● **Given exercise**: Look in the material below for the line with "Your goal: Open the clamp" and the line with "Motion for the", then set down exactly those two lines and all lines between, nothing more.
---+---
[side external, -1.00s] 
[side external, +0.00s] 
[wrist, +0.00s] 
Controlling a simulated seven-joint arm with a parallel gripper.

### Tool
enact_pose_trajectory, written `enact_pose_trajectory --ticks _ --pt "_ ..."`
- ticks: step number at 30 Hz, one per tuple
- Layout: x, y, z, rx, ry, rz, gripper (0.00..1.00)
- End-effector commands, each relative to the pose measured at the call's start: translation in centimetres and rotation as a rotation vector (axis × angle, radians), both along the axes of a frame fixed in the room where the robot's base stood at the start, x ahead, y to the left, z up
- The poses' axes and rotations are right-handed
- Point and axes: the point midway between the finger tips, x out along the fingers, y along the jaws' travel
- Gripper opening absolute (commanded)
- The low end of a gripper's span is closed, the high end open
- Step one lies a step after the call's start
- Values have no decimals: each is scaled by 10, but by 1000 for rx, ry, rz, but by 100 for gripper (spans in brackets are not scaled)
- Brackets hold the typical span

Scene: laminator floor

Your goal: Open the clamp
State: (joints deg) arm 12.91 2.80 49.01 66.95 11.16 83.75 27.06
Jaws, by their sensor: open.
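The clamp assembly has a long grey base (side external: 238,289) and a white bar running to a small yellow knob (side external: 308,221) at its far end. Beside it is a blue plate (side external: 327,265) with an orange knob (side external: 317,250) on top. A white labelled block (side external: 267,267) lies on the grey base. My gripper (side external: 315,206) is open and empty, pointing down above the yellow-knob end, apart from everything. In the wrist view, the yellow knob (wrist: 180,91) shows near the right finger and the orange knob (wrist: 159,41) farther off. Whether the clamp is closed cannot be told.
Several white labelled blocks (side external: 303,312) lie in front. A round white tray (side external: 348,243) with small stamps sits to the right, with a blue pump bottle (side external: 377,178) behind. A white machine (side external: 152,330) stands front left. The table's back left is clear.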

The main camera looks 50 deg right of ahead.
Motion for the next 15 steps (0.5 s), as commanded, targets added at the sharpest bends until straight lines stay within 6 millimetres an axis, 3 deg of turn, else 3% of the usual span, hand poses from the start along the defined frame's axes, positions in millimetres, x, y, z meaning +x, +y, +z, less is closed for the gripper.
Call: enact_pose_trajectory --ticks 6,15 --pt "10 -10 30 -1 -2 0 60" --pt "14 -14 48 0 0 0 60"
---+---
● **Answer in full**:
Your goal: Open the clamp
State: (joints deg) arm 12.91 2.80 49.01 66.95 11.16 83.75 27.06
Jaws, by their sensor: open.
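The clamp assembly has a long grey base (side external: 238,289) and a white bar running to a small yellow knob (side external: 308,221) at its far end. Beside it is a blue plate (side external: 327,265) with an orange knob (side external: 317,250) on top. A white labelled block (side external: 267,267) lies on the grey base. My gripper (side external: 315,206) is open and empty, pointing down above the yellow-knob end, apart from everything. In the wrist view, the yellow knob (wrist: 180,91) shows near the right finger and the orange knob (wrist: 159,41) farther off. Whether the clamp is closed cannot be told.
Several white labelled blocks (side external: 303,312) lie in front. A round white tray (side external: 348,243) with small stamps sits to the right, with a blue pump bottle (side external: 377,178) behind. A white machine (side external: 152,330) stands front left. The table's back left is clear.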

The main camera looks 50 deg right of ahead.
Motion for the next 15 steps (0.5 s), as commanded, targets added at the sharpest bends until straight lines stay within 6 millimetres an axis, 3 deg of turn, else 3% of the usual span, hand poses from the start along the defined frame's axes, positions in millimetres, x, y, z meaning +x, +y, +z, less is closed for the gripper.

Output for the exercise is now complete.